Man v. Food had ended. Man v. Food Nation was ending. The inevitable 'What's next?' question was coming up.
A lot of producers were coming to me with very hip, intense, concept-driven shows. And I thought, 'Let's just keep it simple.' People love sandwiches. Every culture's got a sandwich.
Let me take the audience on a journey of me looking for my favorite sandwich. And we'll do it like March Madness: We'll go region by region. That way, it will appeal to people on two levels: their universal love of sandwiches and hometown pride.
How did you pick the 30 sandwich competitors? Wasn't it hard to limit yourself to just 30?
I twisted myself in knots over this.
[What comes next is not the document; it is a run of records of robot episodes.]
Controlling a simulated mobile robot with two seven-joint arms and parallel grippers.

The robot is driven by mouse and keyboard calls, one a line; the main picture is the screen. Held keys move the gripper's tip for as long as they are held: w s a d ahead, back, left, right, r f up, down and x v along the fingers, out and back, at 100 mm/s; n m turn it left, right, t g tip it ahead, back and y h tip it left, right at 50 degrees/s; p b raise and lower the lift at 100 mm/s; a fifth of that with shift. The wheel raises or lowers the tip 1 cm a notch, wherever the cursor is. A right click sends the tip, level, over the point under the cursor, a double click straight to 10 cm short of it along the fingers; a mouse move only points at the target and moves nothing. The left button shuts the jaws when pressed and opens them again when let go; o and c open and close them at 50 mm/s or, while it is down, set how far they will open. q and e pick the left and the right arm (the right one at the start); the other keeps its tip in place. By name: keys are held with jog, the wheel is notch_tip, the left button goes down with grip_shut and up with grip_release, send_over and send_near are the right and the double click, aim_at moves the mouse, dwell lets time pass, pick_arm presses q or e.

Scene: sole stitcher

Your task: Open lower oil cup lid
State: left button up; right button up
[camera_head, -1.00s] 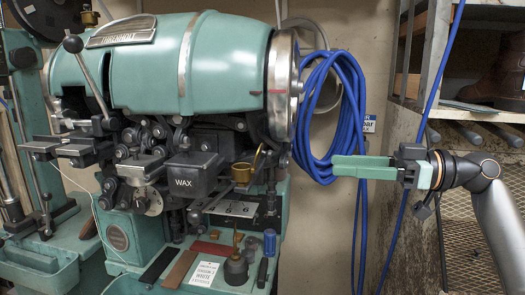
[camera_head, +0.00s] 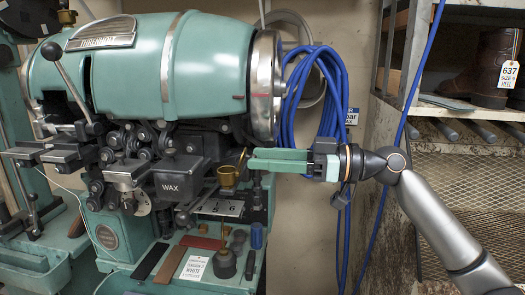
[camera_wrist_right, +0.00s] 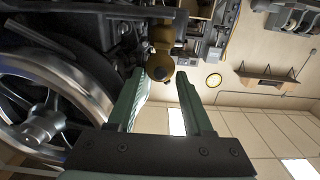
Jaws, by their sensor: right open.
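The lower oil cup (camera_head: 229,178) is a small brass cup on the green machine, right of the black WAX box. Its round brass lid (camera_head: 243,156) stands tilted up at the cup's right side, partly behind my fingertips. My right gripper (camera_head: 252,160) comes in from the right with long green fingers, its tips close to the lid. Whether they touch it I cannot tell. In the right wrist view the gripper is open, and the brass cup and lid (camera_wrist_right: 161,62) show at and beyond the gap between the fingertips. My left gripper is not in view.
The green sole stitcher (camera_head: 190,70) has a large metal handwheel (camera_head: 264,85) just above my right gripper. Blue hose coils (camera_head: 312,100) hang behind it. Small tools and bottles, including a blue one (camera_head: 257,235), stand on the ledge below. A shelf with a boot (camera_head: 494,65) is at right.

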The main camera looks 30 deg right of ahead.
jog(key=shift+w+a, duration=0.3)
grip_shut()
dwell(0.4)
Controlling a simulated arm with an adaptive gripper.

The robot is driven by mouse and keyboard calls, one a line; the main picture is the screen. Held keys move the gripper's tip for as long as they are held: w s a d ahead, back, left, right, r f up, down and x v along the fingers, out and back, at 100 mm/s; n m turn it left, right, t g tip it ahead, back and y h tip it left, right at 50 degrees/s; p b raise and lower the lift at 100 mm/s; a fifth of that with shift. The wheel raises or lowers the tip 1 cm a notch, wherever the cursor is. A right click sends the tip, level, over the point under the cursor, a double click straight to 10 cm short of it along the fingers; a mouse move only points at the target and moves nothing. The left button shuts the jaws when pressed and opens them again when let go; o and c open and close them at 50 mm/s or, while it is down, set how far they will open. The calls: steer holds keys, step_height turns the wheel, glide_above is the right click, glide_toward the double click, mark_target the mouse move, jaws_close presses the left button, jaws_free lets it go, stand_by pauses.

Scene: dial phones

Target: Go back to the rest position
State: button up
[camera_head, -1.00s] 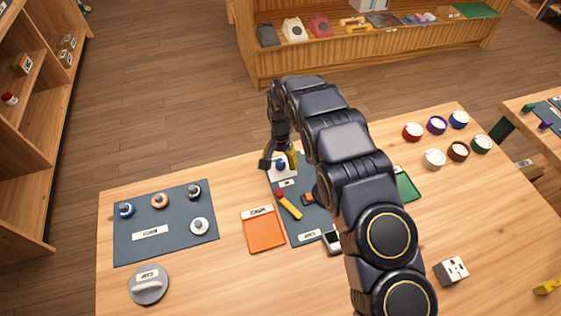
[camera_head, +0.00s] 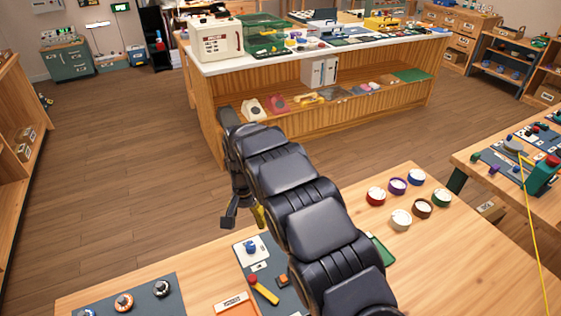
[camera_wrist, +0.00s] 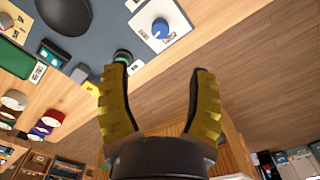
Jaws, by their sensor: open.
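My gripper (camera_head: 243,216) hangs at the end of my bent arm in the head view, over the far edge of the wooden table. In the wrist view its two yellow ribbed fingers (camera_wrist: 160,72) stand wide apart with nothing between them. A white plate with a blue knob (camera_head: 251,246) lies on the dark mat below the gripper, apart from it. The blue knob also shows in the wrist view (camera_wrist: 160,28), beyond the fingertips. My arm hides part of the mat and table.
Several coloured round pots (camera_head: 398,187) stand on the table's right. A yellow, red-ended piece (camera_head: 264,290) lies on the mat. A wooden counter (camera_head: 205,100) with phones on its shelf stands behind. Open floor (camera_head: 110,160) lies left of it.

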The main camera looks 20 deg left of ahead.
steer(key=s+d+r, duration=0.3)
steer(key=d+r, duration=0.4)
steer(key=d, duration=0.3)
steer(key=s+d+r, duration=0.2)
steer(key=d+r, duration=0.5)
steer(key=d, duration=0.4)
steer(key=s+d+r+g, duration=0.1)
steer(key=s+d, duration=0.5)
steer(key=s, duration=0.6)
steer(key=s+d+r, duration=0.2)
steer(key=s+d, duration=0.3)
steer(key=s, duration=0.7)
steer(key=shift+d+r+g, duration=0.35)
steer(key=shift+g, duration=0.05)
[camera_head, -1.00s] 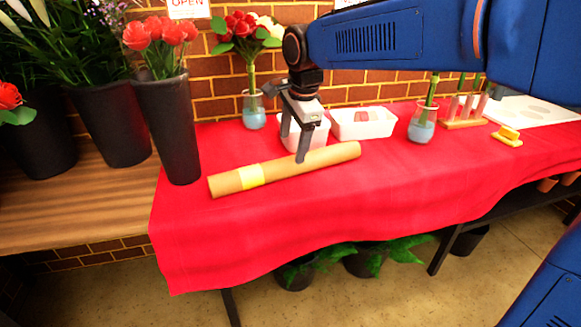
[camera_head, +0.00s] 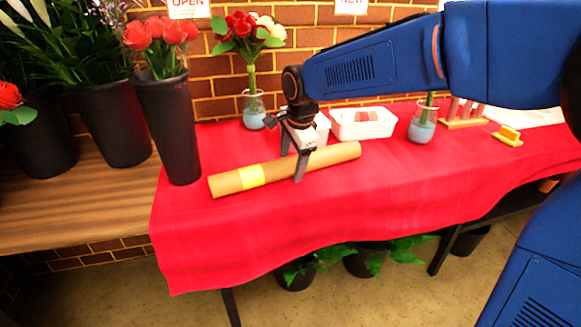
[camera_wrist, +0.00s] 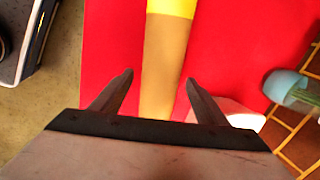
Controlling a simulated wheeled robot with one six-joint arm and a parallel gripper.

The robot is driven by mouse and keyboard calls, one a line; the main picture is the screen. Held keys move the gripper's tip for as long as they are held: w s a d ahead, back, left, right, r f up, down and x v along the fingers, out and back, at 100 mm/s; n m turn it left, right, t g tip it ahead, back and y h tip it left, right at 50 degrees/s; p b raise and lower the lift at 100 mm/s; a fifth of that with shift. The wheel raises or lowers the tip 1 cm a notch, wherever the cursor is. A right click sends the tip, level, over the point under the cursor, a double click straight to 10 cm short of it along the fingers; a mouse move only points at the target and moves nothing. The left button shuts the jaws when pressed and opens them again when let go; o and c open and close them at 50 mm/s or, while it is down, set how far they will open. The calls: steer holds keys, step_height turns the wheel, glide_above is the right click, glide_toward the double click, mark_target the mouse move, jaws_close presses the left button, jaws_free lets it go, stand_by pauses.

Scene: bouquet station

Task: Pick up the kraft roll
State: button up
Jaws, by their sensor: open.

And I knew that, no matter what I chose, I'd have to brace myself for some 'Are you kidding?' backlash. For example, there was a website in Boston that was in an uproar because I didn't have a sandwich from Massachusetts for the New England region.
But the structure of the show is simple: Ten regions, three sandwiches from each region. Two sandwiches are ones that I have tried and am partial to. The third is recommended by a friend.
So, yes, there are some tough, impossible decisions involved. But the 30 sandwiches we have are amazing.
Tell us about the two that are from Texas.
First you've got the sliced beef brisket, from Salt Lick Barbecue in Driftwood. Bobby Flay was my celebrity buddy who made this recommendation. He also recommended having a Shiner Bock with it.
The other is the seared beef tongue with smoked green onions from the Noble Pig in Austin.
I actually had gone there to try a completely different sandwich, the duck pastrami. But I happened to ask the guy behind the counter, 'What do you like?' And he said, 'Oh, man, you've got to try the tongue. And get it with a fried egg on it.' And let me tell you, it's so superb. It's, like, life-changing.
What is your criteria for determining a championship-caliber sandwich?
We developed an evaluative system called the BITE scale. BITE stands for Bread, Interior, Taste and Eating Experience. Bread is pretty self-explanatory, as is the Interior of the sandwich. Taste is the synthesis between those two.
And Eating Experience includes a lot of the intangibles: Is the sandwich sloppy? Is it portable? Is it as good cold as it is hot? And is it a destination sandwich, which is to say, is there something about this particular establishment that makes it worth traveling to and eating there?
When you get a sandwich that succeeds on every level of the BITE scale, when it's in its full form, it is sublime in every way imaginable.
One more question. Given your iconic status as an eater of large portions. Have you heard about the Boomstick, the 2-foot-long hot dog that they're selling at Rangers Ballpark in Arlington?
Believe me, I've heard all about the Boomstick from my fans.
It's definitely on my radar. Which brings up another important point. When creating fun food dishes, it's important to use your imagination not just in terms of ingredients, but also with the name.
I mean, the name alone, the Boomstick, makes it fun!